A South Korean fisherman who was abducted from his boat and taken to North Korea escaped to his home after being held by Pyongyang officials for more than 40 years.
68-year-old Jeon Wook-pyo escaped from North Korea early last month, according to a government official who spoke with the Agence France Presse. He fled to a third country that has not yet been disclosed publicly, where he sent a letter to South Korean President Park Geun-hye in hopes of getting help to return home to Seoul.
"I took a chance to escape the North because I had a growing wish to spend the rest of my life with my relatives and brothers at home," he wrote, according to Yonhap news agency.
Jeon was kidnapped on December 28, 1972 with 25 other fisherman aboard two boats that were overtaken by North Korean spies in the disputed area of the Yellow Sea border, CNN reported.
The other fisherman never returned, and their whereabouts are still unknown, AFP reported.

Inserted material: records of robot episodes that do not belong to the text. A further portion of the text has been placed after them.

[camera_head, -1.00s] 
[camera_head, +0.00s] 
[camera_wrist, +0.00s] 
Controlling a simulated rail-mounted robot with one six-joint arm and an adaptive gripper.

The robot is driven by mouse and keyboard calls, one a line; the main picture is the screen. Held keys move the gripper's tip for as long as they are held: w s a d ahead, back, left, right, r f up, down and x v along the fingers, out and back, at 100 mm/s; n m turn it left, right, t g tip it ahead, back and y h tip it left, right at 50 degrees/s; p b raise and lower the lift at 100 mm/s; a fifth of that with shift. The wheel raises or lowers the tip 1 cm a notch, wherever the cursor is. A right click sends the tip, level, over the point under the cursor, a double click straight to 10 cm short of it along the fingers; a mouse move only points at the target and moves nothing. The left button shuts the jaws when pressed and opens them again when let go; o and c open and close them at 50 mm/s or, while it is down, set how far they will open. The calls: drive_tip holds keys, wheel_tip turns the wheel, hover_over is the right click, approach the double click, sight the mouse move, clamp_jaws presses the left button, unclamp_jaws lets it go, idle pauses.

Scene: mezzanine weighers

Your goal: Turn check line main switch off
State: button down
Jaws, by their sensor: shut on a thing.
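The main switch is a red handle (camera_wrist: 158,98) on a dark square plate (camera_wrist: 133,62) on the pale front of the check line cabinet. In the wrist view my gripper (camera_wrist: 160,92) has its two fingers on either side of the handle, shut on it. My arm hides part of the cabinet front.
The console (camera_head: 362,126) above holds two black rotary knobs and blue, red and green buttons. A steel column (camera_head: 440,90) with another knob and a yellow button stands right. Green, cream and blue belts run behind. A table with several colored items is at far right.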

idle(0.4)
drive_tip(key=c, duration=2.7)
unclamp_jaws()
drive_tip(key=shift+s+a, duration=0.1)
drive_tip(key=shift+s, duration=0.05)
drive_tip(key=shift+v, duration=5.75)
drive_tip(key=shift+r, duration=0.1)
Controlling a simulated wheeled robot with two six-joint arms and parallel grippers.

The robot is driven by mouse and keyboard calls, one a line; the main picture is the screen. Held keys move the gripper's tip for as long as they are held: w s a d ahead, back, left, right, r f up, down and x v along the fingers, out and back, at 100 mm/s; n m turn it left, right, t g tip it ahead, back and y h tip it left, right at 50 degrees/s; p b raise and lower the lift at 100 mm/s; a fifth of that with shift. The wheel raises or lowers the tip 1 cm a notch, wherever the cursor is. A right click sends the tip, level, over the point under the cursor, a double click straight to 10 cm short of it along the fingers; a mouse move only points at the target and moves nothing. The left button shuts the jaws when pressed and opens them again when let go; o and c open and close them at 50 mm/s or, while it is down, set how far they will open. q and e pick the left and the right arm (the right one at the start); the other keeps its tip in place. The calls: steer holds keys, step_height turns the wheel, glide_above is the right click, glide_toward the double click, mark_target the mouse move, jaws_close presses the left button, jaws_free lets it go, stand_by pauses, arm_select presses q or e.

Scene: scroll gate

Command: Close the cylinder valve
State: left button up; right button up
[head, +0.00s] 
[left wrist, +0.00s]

South Korea has reportedly asked North Korea to free the other 24 abducted men, but Pyongyang steadily maintains that the abductees are not being held against their will.
North and South Korea are still technically at war, due to an armistice the two nations agreed upon at the end of the Korean War in 1953.
Since then, abduction has been an issue between Pyongyang and Seoul - Jeon is among more than 500 South Korean citizens who have been abducted by North Korea in the past 60 years. If they return to their homes in the South, officials usually run screening tests to make sure they are not North Korean spies sent to keep an eye on the South.